From this perspective, it is hard to ignore the ownership in Jacksonville, as Shad Khan gave former coach Gus Bradley more than a fair shot in his four seasons there. A more impulsive owner would have fired Bradley after his second season, with just seven wins to 25 losses, and certainly after his third season, when the Jaguars posted just five wins.

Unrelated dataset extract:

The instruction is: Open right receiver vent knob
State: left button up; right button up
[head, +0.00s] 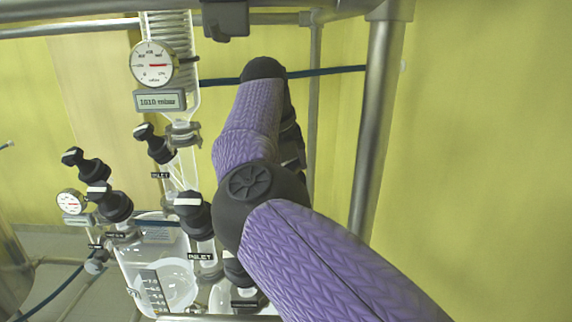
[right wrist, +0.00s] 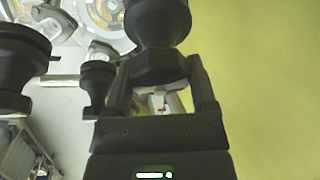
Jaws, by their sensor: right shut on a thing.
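In the right wrist view my right gripper (right wrist: 160,75) has its two fingers on either side of a black knob-like fitting (right wrist: 158,20), closed on its narrower faceted part. The knob's wide, rounded body extends beyond the fingertips. No label on it can be read there. In the head view my purple right arm covers the gripper and whatever it holds. My left gripper is not in either view.
Several black valve knobs with white-marked handles, such as one (head: 190,204), stand left of my arm. A glass vessel (head: 150,254), a pressure gauge (head: 154,65) and a display (head: 160,101) are near. A metal post (head: 376,120) stands at right.

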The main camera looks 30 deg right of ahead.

Meanwhile, San Francisco and Buffalo are the worst, if you consider that the 49ers are changing coaches for the third straight January, while the Bills fired Rex Ryan only two seasons after then-head coach Doug Marrone decided to walk, based on a clause in his contract (which was a red flag in itself, by the way). Oddly, the 49ers might also be the best of the best in this area -- at this very moment -- because they simply can't continue being this restless without being crucified by the fans and the media as the real problem. More than any other team with a coaching vacancy, the Niners need to give whomever they hire three years at the helm.
What's the divisional competition?
Jacksonville again jumps to the top because of the AFC South -- which was won by the Texans, one of the worst playoff teams we've seen since realignment in 2002 -- being in such disarray. The Broncos and Chargers are near the bottom in this category, because both the Chiefs and Raiders have built such solid foundations in the AFC West. The Rams and 49ers have to compete with the Cardinals, a playoff contender for as long as Carson Palmer is still playing, and also the Seahawks, who have entered each of the past three seasons as heavy Super Bowl favorites, in the NFC West.
And then, of course, there are the Bills, who play in the AFC East, which has been won by the Patriots in 13 of the last 14 seasons. For that reason alone, the Bills job becomes less attractive. All else being equal, a coach is going to look better if he doesn't have to coach against Bill Belichick twice a year.